Huobi Global, one of the world’s biggest crypto-exchanges, is preparing to launch in Australia, and Adrian Harrison, chief of the local operation, says the forward-thinking regulatory landscape here puts the country at the forefront of the crypto-movement.
Domiciled in Singapore, Huobi provides exchange trading for cryptocurrencies, with 150 coin pairings available. According to Harrison, the exchange is “consistently in the top three in the world, in terms of volumes”.
In February, Huobi raised $US300 million ($406.7 million) through the launch of its own Huobi Token, which allows exchange users to benefit from discounts in fees.
It launches in Australia on July 5, and will start by listing Australian dollars against a range of cryptocurrencies, before building up its offerings over time and eventually offering coin-to-coin trading, too.
Although Harrison acknowledges that globally, the industry is at a bit of a low point — the price of Bitcoin has dropped by more than 50% since the start of the year — he stresses cryptocurrency is in very early days.
Having come from a capital markets and equity markets background, Harrison notes: “The market for cryptocurrency is far less mature than you would see in other more established secondary markets”.
It’s dominated by retail investors — albeit very knowledgeable and in many ways sophisticated investors — but not institutional. Once institutional investors get their hand in, “it [will] bring a different skill set and level of sophistication”, says Harrison.
“More than likely, it will reduce volatility,” he adds.
Harrison says Huobi is “anticipating an increase in demand”, and will be there to meet it.
Progressive and receptive regulators
According to Harrison, Australia is an important market in Huobi’s global expansion plans, partly because it’s a mature market in terms of financial services as a whole, with “a very receptive and progressive set of regulators”.

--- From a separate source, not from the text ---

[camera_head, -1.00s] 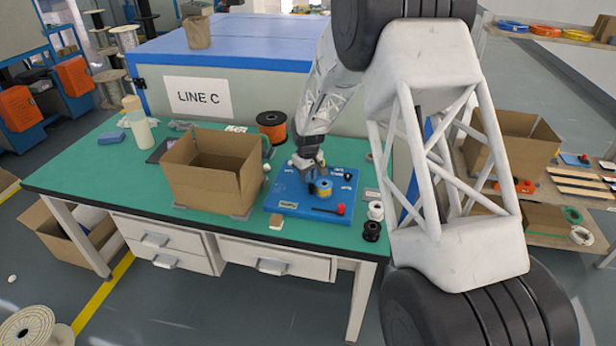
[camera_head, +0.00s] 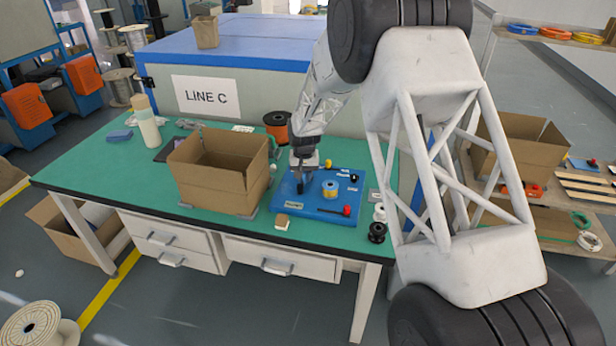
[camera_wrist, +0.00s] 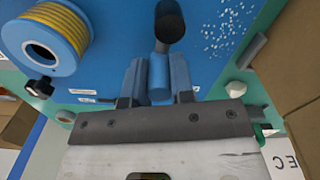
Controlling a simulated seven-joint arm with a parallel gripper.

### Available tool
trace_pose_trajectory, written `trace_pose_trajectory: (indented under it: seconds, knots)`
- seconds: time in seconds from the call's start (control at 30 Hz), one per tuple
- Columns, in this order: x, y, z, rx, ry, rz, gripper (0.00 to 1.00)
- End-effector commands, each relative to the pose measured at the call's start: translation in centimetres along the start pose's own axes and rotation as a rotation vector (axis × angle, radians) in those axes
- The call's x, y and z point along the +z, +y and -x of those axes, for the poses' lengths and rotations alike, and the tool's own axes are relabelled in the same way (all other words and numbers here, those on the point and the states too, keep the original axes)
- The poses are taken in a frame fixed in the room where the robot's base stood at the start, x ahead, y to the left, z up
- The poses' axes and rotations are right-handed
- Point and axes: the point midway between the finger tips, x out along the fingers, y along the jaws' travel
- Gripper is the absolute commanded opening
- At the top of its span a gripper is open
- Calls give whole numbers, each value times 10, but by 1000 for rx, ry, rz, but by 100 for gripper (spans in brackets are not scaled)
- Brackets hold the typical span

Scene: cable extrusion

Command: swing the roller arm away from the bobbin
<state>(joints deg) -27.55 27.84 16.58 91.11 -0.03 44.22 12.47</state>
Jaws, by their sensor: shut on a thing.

The exchange is regulated by the Australian Transaction Reports and Analysis Centre (AUSTRAC), the Australian Securities and Investments Commission and the Australian Taxation Office, all of which Harrison says are “on a global scale, considered to be very, very progressive and receptive”.
In fact, he says setting up in Australia was painless, and required the exchange to register with AUSTRAC as a digital currency exchange. There’s a “set of procedures around that,” Harrison says, but those have been completed.
“We’re registered and ready to go,” he says.
Australian regulators are willing to interact with the crypto and blockchain communities, and also with banks and lawyers who may not know how to manage crypto-assets, he says.
It becomes a “positive feedback loop”, he says. If the regulators are taking cryptocurrencies seriously, that will attract people from more traditional banking backgrounds to get involved and contribute to the discussions, allowing the regulators to relax a little, and ultimately attracting more investors.
“Once you get progressive regulations coming in it gives us a sense of legitimacy,” Harrison says. “We’re here to work with them.”
Huobi’s Australian operations will start out with 10 fiat pairings, allowing people to use Australian dollars to purchase some of the major global coins, plus some Australian cryptocurrencies.
Harrison intends to build relationships within the market, offering Australian investors access to Australian crypto projects.
“We will roll out coin-to-coin and fiat-to-coin pairings on a monthly basis, until we grow to a number of pairings that satisfies the Australian market,” he says.
“The aim is to be number one in this market.”